--- begin ---

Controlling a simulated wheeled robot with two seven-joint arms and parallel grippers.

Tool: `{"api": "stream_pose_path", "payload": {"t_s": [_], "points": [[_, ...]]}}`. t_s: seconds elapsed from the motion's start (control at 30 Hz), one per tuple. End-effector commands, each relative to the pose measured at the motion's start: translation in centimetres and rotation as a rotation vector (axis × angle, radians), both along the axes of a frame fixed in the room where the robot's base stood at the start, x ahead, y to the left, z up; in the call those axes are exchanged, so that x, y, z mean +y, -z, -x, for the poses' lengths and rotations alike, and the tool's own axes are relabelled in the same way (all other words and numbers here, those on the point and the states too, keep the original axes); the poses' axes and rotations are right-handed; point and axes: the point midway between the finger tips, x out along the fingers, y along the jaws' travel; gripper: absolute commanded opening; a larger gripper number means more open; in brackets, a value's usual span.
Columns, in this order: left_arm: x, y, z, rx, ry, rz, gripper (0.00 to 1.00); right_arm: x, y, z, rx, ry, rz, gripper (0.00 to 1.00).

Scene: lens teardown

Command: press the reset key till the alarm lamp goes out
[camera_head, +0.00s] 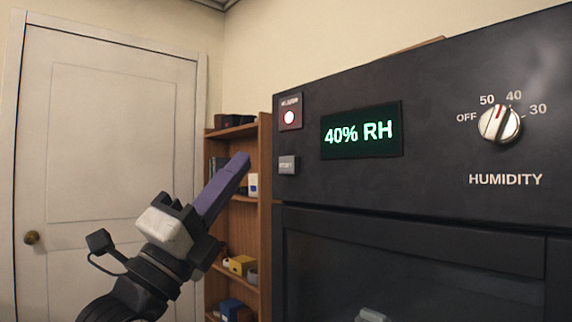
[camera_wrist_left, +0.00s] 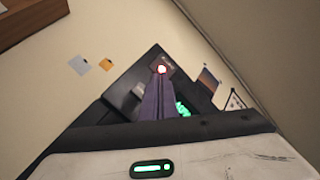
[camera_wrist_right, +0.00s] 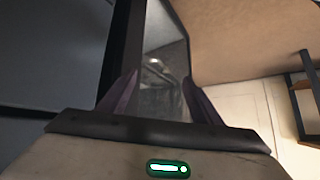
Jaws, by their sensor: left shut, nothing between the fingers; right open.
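The alarm lamp (camera_head: 289,117) is at the upper left of the dark cabinet front. It glows white with a red surround, and it shows lit in the left wrist view (camera_wrist_left: 162,69). The grey reset key (camera_head: 288,165) sits below it; its lettering is too small to read. My left gripper (camera_head: 241,160) is shut and empty, its purple fingers pointing up and right toward the panel. In the head view its tips are left of the key, apart from it. My right gripper (camera_wrist_right: 160,92) is open and empty in the right wrist view; the head view does not show it.
A green display (camera_head: 362,131) reads 40% RH, right of the lamp. A humidity knob (camera_head: 499,123) is farther right. A dark glass door (camera_head: 400,265) is below. A wooden shelf (camera_head: 265,215) stands behind my left gripper, and a white door (camera_head: 110,130) is at left.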

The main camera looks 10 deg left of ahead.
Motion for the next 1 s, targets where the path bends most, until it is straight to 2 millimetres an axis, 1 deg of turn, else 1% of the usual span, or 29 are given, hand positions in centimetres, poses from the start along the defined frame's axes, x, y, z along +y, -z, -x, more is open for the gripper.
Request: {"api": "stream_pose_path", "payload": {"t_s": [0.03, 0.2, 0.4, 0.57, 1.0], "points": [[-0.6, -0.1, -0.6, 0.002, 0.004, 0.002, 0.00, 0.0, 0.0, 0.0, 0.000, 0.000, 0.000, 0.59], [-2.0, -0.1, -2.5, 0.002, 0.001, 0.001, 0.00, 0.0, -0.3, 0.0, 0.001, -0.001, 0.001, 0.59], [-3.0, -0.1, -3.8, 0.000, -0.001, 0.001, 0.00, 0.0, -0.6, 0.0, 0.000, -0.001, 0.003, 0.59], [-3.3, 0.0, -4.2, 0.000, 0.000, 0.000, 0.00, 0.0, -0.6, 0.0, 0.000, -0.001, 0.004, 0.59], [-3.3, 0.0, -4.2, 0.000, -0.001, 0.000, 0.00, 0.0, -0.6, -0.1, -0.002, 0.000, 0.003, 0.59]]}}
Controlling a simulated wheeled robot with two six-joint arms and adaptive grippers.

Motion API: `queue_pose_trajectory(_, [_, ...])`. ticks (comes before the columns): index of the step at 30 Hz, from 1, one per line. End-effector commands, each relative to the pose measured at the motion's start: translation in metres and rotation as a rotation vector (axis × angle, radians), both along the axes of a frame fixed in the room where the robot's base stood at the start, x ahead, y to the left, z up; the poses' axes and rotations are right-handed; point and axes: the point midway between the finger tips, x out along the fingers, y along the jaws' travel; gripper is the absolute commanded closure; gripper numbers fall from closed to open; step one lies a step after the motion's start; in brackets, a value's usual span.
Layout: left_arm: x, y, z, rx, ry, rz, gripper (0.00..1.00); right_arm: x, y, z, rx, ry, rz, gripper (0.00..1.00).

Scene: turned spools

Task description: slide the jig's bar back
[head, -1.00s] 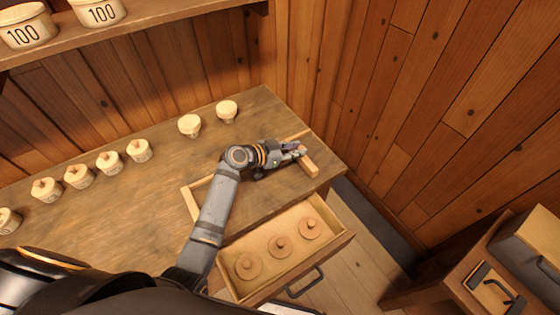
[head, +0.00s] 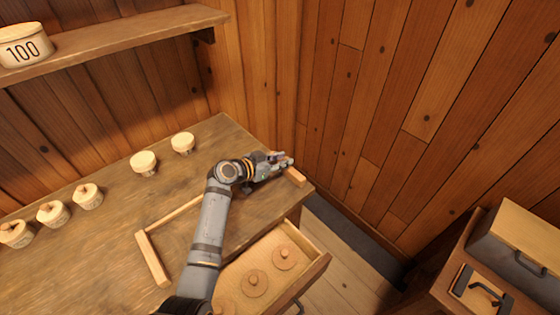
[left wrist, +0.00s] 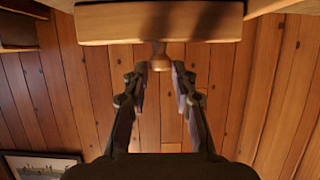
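The jig on the bench has a pale wooden end piece (head: 152,258) at the left, a thin rail (head: 175,213) and a short wooden bar (head: 295,177) near the bench's right corner. My left gripper (head: 285,161) is at this bar and hides part of it. In the left wrist view the bar (left wrist: 160,24) crosses the top, with a small turned knob (left wrist: 160,60) on it. The left gripper's fingers (left wrist: 160,72) stand apart on both sides of the knob, with a small gap at each side. My right gripper is out of view.
Several pale pots (head: 88,196) stand along the back of the bench (head: 110,240). Wooden walls close the back and right. A cabinet (head: 470,270) stands at the lower right.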

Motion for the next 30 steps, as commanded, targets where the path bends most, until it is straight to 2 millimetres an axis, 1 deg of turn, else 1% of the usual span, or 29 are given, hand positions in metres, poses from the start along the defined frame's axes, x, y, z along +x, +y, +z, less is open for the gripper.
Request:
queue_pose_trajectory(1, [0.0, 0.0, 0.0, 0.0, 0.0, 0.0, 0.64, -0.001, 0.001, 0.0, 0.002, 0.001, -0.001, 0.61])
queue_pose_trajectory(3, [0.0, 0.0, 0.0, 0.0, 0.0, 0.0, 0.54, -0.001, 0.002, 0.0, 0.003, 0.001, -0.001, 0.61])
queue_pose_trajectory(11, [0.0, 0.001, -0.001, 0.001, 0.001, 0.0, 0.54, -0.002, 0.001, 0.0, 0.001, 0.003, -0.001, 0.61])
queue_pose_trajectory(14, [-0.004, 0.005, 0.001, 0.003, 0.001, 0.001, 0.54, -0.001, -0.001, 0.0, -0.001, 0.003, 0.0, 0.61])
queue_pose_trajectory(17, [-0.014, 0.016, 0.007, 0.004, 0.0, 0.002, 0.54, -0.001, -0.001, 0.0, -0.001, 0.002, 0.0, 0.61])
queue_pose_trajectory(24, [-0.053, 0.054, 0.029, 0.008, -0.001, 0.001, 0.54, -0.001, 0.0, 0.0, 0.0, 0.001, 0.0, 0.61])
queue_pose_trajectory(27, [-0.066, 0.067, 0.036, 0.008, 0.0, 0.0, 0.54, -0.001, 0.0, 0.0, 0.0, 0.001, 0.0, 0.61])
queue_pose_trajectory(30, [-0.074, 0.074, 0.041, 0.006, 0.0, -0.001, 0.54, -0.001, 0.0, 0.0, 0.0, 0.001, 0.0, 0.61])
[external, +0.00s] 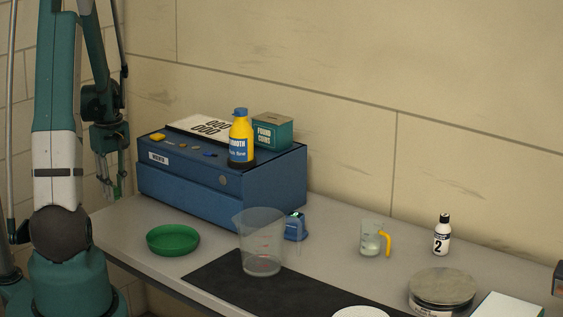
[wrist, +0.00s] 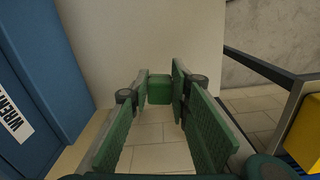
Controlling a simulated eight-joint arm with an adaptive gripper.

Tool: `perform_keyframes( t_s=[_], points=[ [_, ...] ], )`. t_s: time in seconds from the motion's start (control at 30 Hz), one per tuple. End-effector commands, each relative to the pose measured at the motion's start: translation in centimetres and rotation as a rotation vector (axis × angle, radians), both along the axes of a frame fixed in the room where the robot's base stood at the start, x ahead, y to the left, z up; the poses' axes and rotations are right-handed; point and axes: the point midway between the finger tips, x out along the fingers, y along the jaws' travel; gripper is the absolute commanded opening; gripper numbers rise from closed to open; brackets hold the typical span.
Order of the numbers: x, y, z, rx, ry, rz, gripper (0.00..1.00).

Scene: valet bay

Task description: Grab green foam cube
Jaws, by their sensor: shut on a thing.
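The green foam cube (wrist: 159,92) is small and green in the wrist view, between the fingertips of my gripper (wrist: 160,82). The two green fingers are shut on it. In the external view my gripper (external: 108,168) hangs pointing down at the left, beside the blue box and above the left end of the table. I cannot make out the cube there, as it is too small against the green fingers. Tiled floor shows below the fingers in the wrist view.
The blue box (external: 225,192) carries a yellow bottle (external: 240,140) and a green tin (external: 272,132). A green dish (external: 173,240), a clear beaker (external: 262,245), a yellow-handled jug (external: 371,240) and a white bottle (external: 442,238) stand on the grey table (external: 325,238).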

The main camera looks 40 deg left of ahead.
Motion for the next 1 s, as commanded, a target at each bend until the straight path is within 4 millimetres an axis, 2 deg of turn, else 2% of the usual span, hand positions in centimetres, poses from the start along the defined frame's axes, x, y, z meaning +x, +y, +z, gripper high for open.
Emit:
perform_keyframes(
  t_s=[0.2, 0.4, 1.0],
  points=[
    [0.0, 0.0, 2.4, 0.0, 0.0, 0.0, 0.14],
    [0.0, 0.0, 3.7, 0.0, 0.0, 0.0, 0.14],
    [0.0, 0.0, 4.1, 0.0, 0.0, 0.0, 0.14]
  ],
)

--- end ---

**Problem to work on:** From the data above, work out how many lines contain the string "arms" and reply with only the number.

**The answer:** 2